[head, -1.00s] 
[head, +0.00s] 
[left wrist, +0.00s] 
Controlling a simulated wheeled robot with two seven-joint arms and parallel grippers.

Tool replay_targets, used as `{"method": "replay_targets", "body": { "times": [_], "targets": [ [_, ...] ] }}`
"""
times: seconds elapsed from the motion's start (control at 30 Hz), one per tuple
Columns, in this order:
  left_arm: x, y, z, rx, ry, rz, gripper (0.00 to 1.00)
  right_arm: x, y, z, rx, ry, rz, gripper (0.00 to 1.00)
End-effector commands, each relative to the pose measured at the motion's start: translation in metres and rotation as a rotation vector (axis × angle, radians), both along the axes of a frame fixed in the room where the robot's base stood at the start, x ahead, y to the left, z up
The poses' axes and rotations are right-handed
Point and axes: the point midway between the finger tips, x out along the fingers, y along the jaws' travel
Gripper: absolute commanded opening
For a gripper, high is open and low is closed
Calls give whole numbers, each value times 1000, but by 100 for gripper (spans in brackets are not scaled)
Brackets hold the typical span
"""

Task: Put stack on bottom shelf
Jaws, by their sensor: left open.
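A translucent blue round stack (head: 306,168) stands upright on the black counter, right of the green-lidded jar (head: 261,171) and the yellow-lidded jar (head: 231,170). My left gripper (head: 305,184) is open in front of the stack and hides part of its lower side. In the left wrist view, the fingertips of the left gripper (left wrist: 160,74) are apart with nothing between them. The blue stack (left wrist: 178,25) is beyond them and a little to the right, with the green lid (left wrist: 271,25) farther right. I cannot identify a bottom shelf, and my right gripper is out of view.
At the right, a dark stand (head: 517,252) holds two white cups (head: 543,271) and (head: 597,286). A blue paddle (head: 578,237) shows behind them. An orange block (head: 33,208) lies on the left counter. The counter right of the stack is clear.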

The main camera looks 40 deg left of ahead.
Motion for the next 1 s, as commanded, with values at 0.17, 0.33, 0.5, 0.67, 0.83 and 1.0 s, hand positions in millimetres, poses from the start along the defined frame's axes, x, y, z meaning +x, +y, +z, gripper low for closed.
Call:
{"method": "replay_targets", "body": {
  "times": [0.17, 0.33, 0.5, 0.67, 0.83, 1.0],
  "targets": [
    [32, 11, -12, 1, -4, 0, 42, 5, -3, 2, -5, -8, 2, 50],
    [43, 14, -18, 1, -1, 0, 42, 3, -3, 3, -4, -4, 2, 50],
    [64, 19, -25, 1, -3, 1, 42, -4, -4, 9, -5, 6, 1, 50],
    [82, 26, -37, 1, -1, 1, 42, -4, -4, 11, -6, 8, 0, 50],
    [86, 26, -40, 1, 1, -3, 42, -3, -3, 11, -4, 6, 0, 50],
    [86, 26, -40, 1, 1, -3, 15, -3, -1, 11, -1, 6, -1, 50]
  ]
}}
+ + + + +
TASK OBJECTIVE: Search the lines above for the string "ahead", then show every one that has it.

CORRECT ANSWER:
End-effector commands, each relative to the pose measured at the motion's start: translation in metres and rotation as a rotation vector (axis × angle, radians), both along the axes of a frame fixed in the room where the robot's base stood at the start, x ahead, y to the left, z up
The main camera looks 40 deg left of ahead.

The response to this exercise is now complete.